The other problem I have with flip-flops is that people walk in them wrong. If you watch a Japanese film like a Kurosawa period piece you will see that people don’t step when wearing backless sandals but rather shuffle their feet along the surface. The do this even when running which I assume takes a life time of practice. The annoying eponymous sound of the flip-flop is caused by people lifting their feet up off the ground instead of gliding their feet forward while keeping the sandal lightly in contact with the ground. Shuffling is actually safer when moving in an environment with unsure footing like a pool (watch how fishermen that work on lobster boats and the like walk. They don’t stride). I imagine that is the primary reason apart from convenience that flip-flops took off.

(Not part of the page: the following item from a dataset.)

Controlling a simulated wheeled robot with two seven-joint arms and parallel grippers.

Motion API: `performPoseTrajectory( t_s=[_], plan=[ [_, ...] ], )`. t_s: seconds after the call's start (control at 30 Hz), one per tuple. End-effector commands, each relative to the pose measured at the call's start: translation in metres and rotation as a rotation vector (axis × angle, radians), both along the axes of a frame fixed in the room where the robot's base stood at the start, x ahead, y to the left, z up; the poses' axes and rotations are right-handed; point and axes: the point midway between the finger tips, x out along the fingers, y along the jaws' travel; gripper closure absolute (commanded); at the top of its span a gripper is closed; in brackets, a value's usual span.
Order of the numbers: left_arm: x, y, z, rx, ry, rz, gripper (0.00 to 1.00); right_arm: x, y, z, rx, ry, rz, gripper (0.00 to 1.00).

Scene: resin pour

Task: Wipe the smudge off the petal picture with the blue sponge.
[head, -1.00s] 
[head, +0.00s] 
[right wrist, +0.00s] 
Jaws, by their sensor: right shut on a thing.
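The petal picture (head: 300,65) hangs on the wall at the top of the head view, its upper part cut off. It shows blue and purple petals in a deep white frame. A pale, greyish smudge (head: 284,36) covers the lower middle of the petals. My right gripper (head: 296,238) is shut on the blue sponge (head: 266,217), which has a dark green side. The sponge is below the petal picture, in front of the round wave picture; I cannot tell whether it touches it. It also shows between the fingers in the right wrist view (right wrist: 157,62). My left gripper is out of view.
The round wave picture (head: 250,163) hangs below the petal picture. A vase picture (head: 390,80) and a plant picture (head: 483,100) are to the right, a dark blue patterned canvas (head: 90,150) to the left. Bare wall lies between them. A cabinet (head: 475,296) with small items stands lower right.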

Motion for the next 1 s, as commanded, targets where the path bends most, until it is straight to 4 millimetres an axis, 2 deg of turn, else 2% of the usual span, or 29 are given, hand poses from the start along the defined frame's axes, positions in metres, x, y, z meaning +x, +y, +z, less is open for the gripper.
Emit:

Our transition to more casual wear is partly a result of how clean and safe our modern physical environment has become. We don’t have to worry about our footwear or other clothing having to handle rough terrain, mud or horse manure on a regular basis. We no longer wear hats habitually because we work indoors out of the sun and rain.
Back when I worked at Apple with its relaxed dress code, it was a real effort to keep shoes of even the most minimal kind on people’s feet. Many were more comfortable bare foot and there wasn’t any practical reason preventing them from running around barefoot.
I expect this trend to continue.
Jonathan, I have never seen a more blatant bid for a Manolo-lanche.
Jonathan,
Dude! Even Ralf’s Germans would wear black socks with their sandles.
You obviously have neither wife nor female offspring. If you did you would be forbidden, under pain worse than death, from wearing flip-flops or sandles with socks.
And man, what’s with the wedgie up your toe-cleavage their?!? Doesn’t that hurt?
I abandoned the sock with birkenstocks after undergrad. I only did in the winter though. I avoided wearing shoes unless it was rainy or the snow was melting.